» INSTRUCTIONS TO FOLLOW: Leaving the pictures aside, transcribe every line below exactly.

» DATASET CONTENT:
========================================================================

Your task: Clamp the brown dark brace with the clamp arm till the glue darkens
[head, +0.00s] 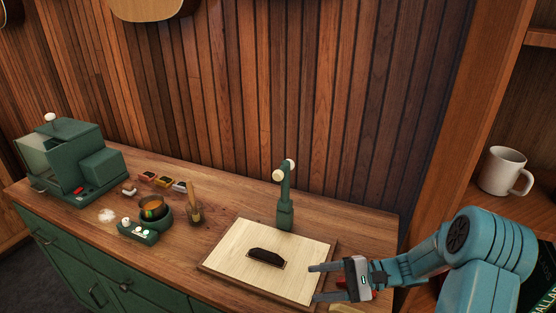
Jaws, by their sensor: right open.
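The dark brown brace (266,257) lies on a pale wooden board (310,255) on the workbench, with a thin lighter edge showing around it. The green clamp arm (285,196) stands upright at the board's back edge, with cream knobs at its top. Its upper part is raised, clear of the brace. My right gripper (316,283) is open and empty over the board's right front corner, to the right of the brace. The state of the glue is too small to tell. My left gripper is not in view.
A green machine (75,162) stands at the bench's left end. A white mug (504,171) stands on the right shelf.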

========================================================================

» CORRECT ANSWER:
Your task: Clamp the brown dark brace with the clamp arm till the glue darkens
[head, +0.00s] 
Jaws, by their sensor: right open.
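The dark brown brace (266,257) lies on a pale wooden board (310,255) on the workbench, with a thin lighter edge showing around it. The green clamp arm (285,196) stands upright at the board's back edge, with cream knobs at its top. Its upper part is raised, clear of the brace. My right gripper (316,283) is open and empty over the board's right front corner, to the right of the brace. The state of the glue is too small to tell. My left gripper is not in view.
A green machine (75,162) stands at the bench's left end. A white mug (504,171) stands on the right shelf.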

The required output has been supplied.